### Robot episode records
────────

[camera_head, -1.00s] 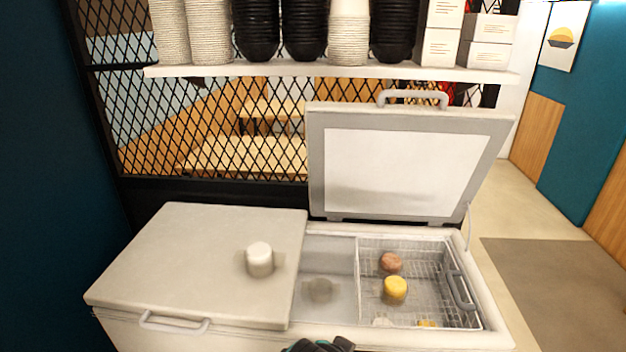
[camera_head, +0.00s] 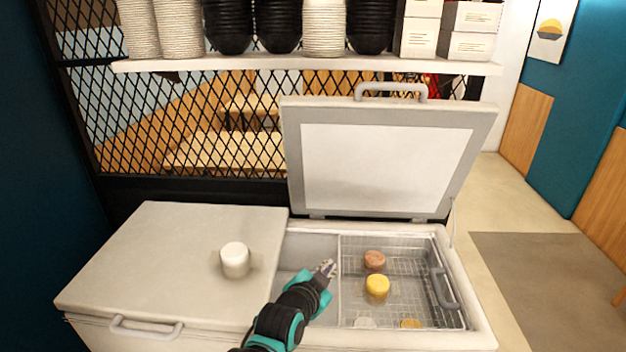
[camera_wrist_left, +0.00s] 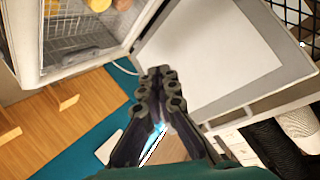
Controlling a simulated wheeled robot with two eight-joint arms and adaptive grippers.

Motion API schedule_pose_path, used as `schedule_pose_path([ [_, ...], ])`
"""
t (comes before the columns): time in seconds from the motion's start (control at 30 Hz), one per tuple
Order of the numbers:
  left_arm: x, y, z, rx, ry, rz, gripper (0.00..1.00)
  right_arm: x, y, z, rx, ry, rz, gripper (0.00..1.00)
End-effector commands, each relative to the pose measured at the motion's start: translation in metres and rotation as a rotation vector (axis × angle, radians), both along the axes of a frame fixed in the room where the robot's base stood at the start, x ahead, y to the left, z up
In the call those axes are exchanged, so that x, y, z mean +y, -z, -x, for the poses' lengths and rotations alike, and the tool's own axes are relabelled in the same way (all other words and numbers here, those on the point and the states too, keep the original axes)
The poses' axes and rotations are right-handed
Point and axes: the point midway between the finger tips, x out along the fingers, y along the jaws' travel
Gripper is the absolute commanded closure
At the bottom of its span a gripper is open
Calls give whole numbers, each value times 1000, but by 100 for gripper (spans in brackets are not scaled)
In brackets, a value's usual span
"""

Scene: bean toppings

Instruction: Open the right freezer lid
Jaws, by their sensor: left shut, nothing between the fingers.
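The right freezer lid (camera_head: 385,165) stands raised and tilted back at the right half of the freezer, its pale inner panel facing me and its grey handle (camera_head: 392,88) at the top edge. It also fills the right of the left wrist view (camera_wrist_left: 215,60). My left gripper (camera_head: 328,268) is shut and empty. In the head view it appears in front of the open right compartment, below the lid. It looks apart from the lid. The left freezer lid (camera_head: 180,250) is closed. My right gripper is not in view.
A wire basket (camera_head: 352,318) in the open compartment holds a yellow tub (camera_head: 377,286), a brown tub (camera_head: 374,260) and others. A white tub (camera_head: 235,260) stands on the closed lid. A shelf (camera_head: 300,65) with stacked bowls and boxes hangs above. Floor is free at right.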

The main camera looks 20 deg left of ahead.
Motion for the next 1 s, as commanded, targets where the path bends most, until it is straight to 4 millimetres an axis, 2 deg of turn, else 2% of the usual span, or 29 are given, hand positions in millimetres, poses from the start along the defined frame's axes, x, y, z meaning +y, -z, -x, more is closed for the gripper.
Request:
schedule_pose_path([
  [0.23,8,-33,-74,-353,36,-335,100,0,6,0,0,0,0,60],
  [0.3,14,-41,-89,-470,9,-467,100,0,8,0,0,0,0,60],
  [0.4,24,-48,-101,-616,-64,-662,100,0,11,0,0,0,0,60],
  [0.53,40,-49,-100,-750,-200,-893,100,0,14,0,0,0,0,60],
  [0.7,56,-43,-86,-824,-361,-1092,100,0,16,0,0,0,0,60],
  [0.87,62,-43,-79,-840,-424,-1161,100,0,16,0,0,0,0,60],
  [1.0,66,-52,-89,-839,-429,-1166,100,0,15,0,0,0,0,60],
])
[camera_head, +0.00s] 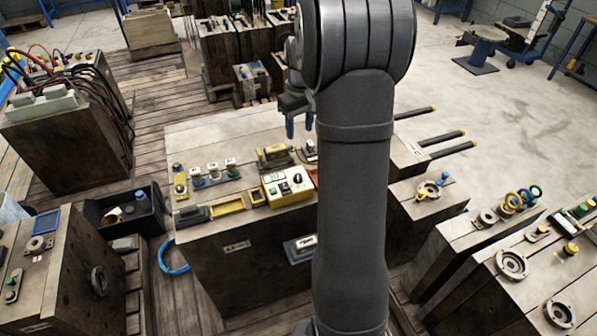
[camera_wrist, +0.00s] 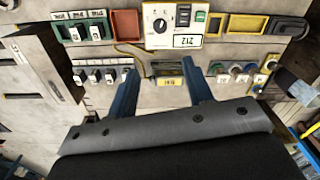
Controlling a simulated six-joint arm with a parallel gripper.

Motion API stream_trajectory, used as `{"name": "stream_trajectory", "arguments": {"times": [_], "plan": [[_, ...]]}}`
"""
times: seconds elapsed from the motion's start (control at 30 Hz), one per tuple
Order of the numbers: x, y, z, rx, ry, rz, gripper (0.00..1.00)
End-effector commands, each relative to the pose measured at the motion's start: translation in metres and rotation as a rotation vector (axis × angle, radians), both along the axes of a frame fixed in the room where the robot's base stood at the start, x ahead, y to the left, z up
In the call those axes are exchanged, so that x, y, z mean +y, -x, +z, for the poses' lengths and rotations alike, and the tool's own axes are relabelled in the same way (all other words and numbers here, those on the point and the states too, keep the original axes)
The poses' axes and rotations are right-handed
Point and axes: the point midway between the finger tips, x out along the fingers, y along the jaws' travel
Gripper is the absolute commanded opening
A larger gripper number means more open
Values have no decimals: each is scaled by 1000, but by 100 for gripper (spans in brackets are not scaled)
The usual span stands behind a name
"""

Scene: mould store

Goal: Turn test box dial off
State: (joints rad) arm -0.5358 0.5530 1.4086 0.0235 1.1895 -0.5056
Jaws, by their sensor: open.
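The test box (camera_head: 290,196) is a yellow box with a pale top on the middle mould block, left of my arm. It also shows at the top centre of the wrist view (camera_wrist: 190,41), upside down. Its dial (camera_wrist: 160,25) is a black knob on a white face; a black switch and a green switch sit beside it. The dial also shows in the head view (camera_head: 297,179), but its exact setting is too small to tell. My gripper (camera_wrist: 161,72) is open and empty, its blue fingers apart from the box. In the head view my gripper (camera_head: 299,128) is above the block's far part, partly behind my arm.
An olive labelled block (camera_wrist: 168,83) lies between my fingers in the wrist view. A red tray (camera_wrist: 127,23) and a yellow tray (camera_wrist: 248,26) flank the test box. Small switches (camera_wrist: 102,75) and coloured connectors (camera_wrist: 240,72) stand at either side. Bare block top lies around them.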

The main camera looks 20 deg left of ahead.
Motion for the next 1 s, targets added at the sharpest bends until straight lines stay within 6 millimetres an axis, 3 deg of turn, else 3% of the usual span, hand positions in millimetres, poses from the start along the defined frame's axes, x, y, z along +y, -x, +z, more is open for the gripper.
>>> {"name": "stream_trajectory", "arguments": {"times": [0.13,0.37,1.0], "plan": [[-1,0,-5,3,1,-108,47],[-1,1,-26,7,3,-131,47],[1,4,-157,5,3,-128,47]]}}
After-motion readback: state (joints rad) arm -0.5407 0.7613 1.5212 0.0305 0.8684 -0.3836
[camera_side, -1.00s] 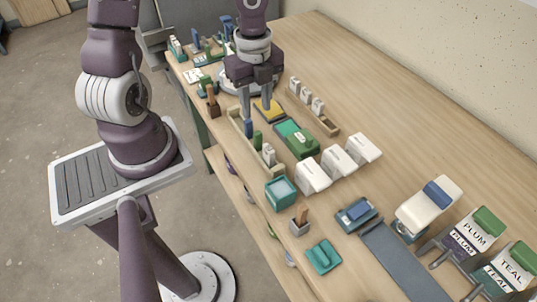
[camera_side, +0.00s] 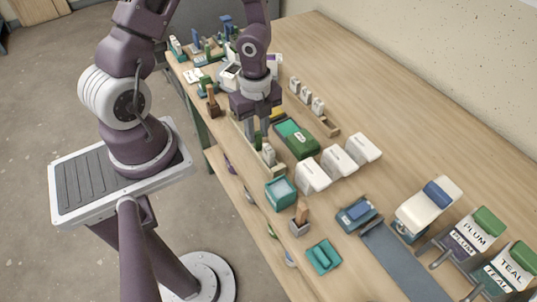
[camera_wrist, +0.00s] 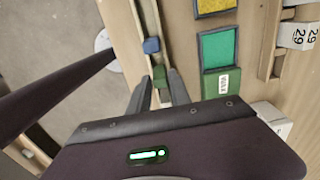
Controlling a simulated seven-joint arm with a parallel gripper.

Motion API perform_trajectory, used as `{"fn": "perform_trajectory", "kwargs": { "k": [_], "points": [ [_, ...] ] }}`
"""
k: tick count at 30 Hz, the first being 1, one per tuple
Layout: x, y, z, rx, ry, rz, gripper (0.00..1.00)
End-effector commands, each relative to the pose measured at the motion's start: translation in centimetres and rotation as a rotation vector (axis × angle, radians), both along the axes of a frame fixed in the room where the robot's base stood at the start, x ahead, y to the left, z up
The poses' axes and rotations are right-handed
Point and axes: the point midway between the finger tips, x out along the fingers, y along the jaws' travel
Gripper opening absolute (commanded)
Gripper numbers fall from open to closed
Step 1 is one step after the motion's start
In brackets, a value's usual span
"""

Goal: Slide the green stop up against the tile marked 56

────────

Write the number of lines containing the word "relabelled" and nothing besides it.

### WRITTEN SOLUTION
2